Financial services company AMP yesterday celebrated a huge turnaround in fortunes with plans for a capital return worth more than $1 billion.
After a series of heavy losses, the company is back in the black with an A$934 million ($1.02 billion) profit for the year to December 31.
Last year, it lost A$5.5 billion - the second largest loss in Australian corporate history.
AMP will give A$750 million to shareholders - a return of A40c a share. It also plans to use A$256 million to pay off debt.
About $21 million will go to 88,000 New Zealand shareholders.
The company said it planned to hand back more money next year.
AMP is listed on the ASX and NZX.
It has a New Zealand division, AMP Financial Services, which yesterday also reported a strong profit improvement.
In Australia, the big jump in profit was mainly due to the booming sharemarket, which lifted AMP's investment income by 129 per cent to A$503 million for the year.
AMP chief executive Andrew Mohl said investment performance was helped by 86 per cent of Australian funds under management meeting or exceeding their benchmarks.
AMP made a disastrous start to the millennium, losing billions of dollars of shareholder wealth in an ill-fated expansion into Britain.
Its share price fell from almost $23 in 2001 to $4 in 2003.
Last year's A$5.5 billion loss was the result of writedowns from selling its ailing British operations.
Mohl has slashed debt and cut jobs since taking over the top job in 2003.
Management on both sides of the Tasman was keen to portray yesterday's result as the start of a new era for AMP.
New Zealand acting managing director Stephen White said morale in the company was good after a year of restructuring.
Local profits were up 8.8 per cent to $60.3 million.
The strong economy had helped, but the improved local profit was largely due to internal changes in the way the business was run.

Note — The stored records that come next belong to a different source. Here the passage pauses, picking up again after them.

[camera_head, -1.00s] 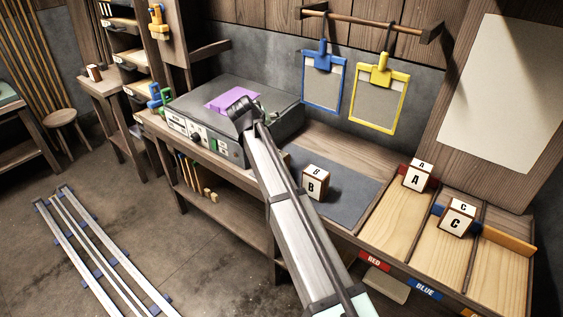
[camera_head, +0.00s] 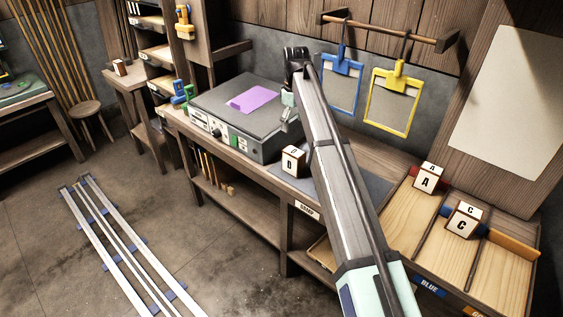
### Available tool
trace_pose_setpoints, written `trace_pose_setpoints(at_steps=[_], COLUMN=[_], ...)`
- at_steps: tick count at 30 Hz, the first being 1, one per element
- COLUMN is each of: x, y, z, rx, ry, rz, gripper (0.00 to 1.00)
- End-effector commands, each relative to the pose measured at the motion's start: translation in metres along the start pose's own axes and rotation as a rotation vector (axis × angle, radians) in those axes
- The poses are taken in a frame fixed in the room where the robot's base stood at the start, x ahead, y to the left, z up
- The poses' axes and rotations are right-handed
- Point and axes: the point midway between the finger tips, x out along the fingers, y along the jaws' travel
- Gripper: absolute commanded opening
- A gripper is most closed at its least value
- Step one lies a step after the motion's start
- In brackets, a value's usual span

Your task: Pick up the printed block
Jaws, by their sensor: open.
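Lettered white-and-wood blocks stand on the bench. A block marked D (camera_head: 292,161) is on the bench at the grey mat's left side, beside the arm. A block marked A (camera_head: 428,179) and one marked C (camera_head: 465,219) stand at the sorting bays on the right. I cannot tell from the pictures which one is the printed block. My gripper (camera_head: 290,121) hangs at the arm's far end, above and behind block D, near the machine's right edge. It is open, and I see nothing in it. Its fingertips are small and unclear. My arm hides part of the mat.
A grey machine (camera_head: 270,146) with a purple sheet (camera_head: 252,98) on top stands left of the gripper. Blue (camera_head: 341,84) and yellow (camera_head: 394,98) frames hang from a rail behind the arm. Bay dividers stand right. Metal rails (camera_head: 104,236) lie on the floor.

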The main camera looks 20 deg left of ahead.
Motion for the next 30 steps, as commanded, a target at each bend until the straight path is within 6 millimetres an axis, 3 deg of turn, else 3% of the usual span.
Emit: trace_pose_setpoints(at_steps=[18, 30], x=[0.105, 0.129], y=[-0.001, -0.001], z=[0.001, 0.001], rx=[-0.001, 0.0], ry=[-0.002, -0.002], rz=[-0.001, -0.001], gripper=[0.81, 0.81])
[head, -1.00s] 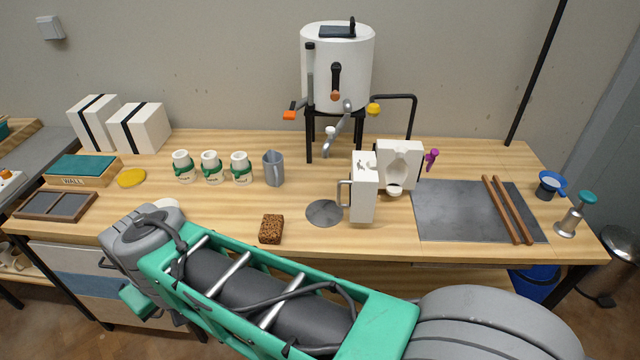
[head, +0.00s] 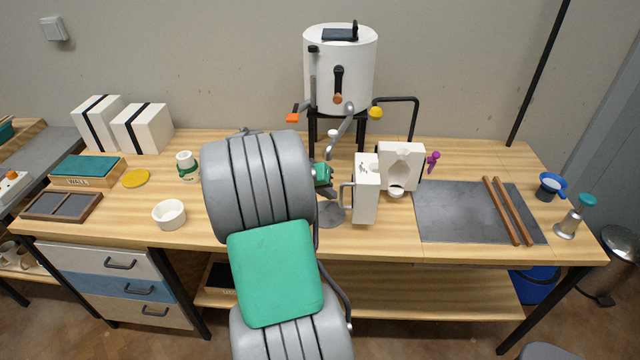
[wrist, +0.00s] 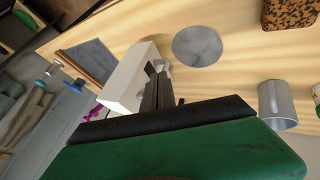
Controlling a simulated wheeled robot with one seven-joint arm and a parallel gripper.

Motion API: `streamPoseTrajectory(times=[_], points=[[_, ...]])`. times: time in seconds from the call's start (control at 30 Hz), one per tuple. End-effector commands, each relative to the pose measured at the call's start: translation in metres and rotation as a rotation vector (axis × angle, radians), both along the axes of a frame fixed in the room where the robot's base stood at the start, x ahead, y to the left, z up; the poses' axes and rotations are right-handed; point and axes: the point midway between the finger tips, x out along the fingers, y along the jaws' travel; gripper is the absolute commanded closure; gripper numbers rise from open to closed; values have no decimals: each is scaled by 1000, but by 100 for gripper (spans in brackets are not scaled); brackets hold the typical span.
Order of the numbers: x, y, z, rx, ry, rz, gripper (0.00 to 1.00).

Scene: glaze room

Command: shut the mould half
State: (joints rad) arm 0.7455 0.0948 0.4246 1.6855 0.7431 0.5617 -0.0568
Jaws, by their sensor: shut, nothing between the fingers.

"There has been a big degree of disruption in the business, so to finish the year with the results we have is pleasing," White said.
He said many of the benefits of the restructuring were still to flow through so it was expected that profits for this year would be better again.
The company was gaining market share in the insurance industry, and was improving customer retention rates.
AMP Financial Services is strongest in life insurance and corporate superannuation, where it has about 25 per cent of the market.
The AMP group result topped analysts' expectations and prompted Moody's Investors Service to revise its outlook for AMP's ratings from stable to positive.
But some analysts are unimpressed.
"They've turned the business around, but that's already been factored into the stock," said Lucinda Chan, head of Asian business at Macquarie Equities.
"Growth in new businesses was disappointing."
AMP shares closed unchanged at $8.20 in New Zealand and rose 3Ac to close at A$7.51 in Australia.
Big return
AMP will return A$750 million to shareholders - 40Ac a share.
That translates to about $21 million for New Zealand shareholders.
The company yesterday posted a profit of A$934 million for last year, compared with a loss of A$5.5 billion in 2003.